Passphrases, if done correctly are very secure and are less prone to any kind of
attack. They are very easy for the user to remember and less likely to be typed
with any errors. It will just take a bit of time to educate the user but in my
experience they really like it and have provided some very positive feedback on
the concept.
Some
people recommend that users make use of some sort of password manager in to
manage the specific passwords for applications and only require the user to
remember one master password. Users can then create very random strings that
are difficult to crack. This is a pretty good idea but with APEX I do not use a
password manager.
It is my view that with APEX a password manager makes it very difficult, if not impossible, to access a APEX Workspace or an Apex application from any other machine than yours.

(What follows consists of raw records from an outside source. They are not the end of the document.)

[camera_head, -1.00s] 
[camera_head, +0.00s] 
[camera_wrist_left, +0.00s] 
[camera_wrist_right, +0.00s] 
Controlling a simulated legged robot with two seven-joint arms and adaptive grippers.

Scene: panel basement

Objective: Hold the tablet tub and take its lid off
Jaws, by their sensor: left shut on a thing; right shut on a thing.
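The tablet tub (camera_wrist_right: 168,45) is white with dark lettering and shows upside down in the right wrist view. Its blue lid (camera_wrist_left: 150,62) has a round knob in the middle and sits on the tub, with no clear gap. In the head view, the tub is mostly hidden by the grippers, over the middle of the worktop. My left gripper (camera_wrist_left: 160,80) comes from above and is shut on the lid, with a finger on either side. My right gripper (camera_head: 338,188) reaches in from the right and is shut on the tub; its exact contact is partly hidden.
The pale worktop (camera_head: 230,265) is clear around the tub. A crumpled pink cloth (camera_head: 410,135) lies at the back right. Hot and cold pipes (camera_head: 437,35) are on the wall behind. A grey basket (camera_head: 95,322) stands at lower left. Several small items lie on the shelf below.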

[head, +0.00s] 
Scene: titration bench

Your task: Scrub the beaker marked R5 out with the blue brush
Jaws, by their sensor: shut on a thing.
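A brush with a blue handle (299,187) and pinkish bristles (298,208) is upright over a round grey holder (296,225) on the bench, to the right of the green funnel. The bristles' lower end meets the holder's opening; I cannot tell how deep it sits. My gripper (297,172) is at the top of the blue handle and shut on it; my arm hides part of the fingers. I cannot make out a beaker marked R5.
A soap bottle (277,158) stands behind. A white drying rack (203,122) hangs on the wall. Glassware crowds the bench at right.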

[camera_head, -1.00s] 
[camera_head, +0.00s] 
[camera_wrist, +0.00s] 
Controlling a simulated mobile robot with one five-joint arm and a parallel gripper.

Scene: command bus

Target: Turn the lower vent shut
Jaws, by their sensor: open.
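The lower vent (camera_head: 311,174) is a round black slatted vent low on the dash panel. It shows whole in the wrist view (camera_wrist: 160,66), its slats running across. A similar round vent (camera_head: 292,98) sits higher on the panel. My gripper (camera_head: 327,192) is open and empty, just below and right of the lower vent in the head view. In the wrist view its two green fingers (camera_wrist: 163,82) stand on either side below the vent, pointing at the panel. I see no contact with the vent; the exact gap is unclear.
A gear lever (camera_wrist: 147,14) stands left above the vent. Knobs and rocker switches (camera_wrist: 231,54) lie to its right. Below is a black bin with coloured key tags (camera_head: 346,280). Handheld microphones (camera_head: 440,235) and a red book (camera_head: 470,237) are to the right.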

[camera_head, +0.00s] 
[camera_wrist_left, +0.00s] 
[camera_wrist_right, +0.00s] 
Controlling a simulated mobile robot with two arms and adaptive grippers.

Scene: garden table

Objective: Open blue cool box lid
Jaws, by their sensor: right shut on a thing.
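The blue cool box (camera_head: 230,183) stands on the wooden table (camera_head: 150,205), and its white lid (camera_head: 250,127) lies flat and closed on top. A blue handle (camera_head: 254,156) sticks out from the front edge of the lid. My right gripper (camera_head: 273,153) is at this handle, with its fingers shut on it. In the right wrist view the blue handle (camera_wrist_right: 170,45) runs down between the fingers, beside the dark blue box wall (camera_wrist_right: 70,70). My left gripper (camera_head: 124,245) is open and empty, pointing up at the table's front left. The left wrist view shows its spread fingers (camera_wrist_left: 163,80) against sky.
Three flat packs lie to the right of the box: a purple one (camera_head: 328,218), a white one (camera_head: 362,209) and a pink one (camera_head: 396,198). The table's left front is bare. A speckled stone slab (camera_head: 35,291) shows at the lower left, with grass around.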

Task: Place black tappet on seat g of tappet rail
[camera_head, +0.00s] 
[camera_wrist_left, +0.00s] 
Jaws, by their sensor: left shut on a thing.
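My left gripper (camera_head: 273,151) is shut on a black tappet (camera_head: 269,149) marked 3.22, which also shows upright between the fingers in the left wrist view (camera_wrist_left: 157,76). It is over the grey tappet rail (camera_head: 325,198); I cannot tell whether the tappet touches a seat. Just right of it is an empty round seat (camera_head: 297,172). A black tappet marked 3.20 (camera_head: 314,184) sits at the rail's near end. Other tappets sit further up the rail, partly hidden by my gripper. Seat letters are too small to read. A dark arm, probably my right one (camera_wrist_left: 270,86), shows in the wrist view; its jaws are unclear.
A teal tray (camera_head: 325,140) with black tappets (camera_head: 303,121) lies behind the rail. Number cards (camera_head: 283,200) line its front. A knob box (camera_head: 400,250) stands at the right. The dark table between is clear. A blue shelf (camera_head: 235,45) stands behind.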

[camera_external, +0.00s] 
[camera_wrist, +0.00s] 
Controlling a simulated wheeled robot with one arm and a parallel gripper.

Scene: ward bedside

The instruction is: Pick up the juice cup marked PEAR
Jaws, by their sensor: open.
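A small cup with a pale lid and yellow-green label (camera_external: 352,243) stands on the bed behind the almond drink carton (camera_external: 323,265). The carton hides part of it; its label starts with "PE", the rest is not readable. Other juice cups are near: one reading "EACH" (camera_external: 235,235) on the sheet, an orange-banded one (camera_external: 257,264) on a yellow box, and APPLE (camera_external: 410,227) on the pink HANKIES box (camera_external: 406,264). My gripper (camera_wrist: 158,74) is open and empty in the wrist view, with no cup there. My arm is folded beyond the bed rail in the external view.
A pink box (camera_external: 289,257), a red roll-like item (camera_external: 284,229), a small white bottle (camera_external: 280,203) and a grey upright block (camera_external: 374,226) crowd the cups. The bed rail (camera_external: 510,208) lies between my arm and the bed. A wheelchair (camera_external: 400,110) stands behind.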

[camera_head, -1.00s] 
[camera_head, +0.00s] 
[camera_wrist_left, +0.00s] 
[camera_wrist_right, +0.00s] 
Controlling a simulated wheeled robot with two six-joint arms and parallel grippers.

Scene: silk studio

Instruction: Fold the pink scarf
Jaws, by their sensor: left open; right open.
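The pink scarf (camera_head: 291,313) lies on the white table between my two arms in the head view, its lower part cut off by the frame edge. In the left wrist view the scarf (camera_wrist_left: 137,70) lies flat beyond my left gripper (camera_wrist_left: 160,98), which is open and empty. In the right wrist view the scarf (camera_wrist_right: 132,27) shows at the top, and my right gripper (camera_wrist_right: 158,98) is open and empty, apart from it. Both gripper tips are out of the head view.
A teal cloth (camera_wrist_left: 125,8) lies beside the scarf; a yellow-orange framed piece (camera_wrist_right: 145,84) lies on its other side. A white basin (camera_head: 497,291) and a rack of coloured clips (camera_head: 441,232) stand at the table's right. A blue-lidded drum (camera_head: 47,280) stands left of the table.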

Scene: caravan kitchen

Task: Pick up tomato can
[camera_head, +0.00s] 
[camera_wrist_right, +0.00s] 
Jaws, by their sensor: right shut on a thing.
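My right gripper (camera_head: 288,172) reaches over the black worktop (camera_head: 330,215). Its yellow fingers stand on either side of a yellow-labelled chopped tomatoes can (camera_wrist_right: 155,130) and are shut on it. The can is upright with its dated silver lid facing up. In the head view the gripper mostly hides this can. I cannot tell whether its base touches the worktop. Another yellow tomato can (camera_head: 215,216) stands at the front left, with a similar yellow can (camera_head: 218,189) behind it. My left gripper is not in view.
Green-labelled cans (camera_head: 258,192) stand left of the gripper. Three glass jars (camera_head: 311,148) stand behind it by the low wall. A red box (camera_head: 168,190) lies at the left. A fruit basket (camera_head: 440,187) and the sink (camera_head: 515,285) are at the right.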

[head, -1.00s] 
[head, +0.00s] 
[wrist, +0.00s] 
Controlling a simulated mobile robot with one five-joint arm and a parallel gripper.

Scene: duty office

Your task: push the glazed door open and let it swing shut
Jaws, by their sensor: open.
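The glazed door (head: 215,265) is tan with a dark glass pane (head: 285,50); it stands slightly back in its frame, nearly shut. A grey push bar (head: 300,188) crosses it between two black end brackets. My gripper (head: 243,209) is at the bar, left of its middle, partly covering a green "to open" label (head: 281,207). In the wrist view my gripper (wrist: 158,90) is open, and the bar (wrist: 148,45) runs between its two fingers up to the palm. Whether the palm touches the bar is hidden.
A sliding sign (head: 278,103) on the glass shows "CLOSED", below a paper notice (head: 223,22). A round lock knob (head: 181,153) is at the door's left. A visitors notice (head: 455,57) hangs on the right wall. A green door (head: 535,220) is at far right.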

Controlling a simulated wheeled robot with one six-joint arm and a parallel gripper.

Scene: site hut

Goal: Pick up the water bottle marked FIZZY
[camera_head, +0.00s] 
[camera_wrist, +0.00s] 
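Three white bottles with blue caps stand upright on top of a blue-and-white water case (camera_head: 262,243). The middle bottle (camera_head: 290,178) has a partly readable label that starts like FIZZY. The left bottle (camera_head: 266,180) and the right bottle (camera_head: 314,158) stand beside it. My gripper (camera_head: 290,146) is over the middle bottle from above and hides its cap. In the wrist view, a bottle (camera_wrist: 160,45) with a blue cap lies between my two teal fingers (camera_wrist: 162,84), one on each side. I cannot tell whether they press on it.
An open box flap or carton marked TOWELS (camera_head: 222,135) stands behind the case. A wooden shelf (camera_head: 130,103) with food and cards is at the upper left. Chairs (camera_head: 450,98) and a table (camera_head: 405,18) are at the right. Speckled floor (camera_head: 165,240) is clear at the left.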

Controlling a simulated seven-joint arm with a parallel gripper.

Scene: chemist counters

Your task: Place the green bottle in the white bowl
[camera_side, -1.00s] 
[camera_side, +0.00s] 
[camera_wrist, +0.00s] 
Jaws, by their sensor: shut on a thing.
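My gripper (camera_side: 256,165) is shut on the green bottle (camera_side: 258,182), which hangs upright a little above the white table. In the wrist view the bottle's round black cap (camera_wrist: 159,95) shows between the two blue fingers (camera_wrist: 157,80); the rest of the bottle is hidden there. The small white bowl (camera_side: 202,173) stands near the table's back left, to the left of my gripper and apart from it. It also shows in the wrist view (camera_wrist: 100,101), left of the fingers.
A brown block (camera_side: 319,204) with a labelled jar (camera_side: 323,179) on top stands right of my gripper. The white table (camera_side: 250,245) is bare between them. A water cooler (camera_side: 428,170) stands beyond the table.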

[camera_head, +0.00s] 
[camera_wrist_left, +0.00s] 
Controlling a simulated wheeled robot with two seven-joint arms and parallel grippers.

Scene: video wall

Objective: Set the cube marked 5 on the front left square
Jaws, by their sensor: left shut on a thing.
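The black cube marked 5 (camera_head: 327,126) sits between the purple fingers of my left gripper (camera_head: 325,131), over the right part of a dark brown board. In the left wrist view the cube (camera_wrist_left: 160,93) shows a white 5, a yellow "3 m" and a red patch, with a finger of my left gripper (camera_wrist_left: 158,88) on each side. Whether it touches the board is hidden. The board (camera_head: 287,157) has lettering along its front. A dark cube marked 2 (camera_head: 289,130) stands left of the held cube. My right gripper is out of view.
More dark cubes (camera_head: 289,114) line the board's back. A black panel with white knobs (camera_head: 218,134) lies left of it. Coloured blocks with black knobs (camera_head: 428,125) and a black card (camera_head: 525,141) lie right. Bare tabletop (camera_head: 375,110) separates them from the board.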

I often do training and consultation where it is not always possible to use my own machine. If an APEX application is truly a web application, you should be able to access it from anywhere and from any machine.
I
hope that at at the very least this article has got you thinking and
reassessing how you store passwords in the database and how you set a policy
that will be secure now and going forward.
Hackers get more and more advanced in their techniques all the time. We owe it to our users and our customers to protect their access security now and tomorrow. Secure access to your application is a constant process of evaluating your current measures against the current advances in password cracking across the internet.'
Want to see if you have been hacked?
Many applications set your email address as the username for your account. And, sadly, a lot of users tend to use the same password on more than one site.
You can check if your email address has ever been subject to a password crack on any site by going to the following URL:
https://haveibeenpwned.com/
Just type in your email addressed and it will show you if any password associated with the email addressed has ever been compromised.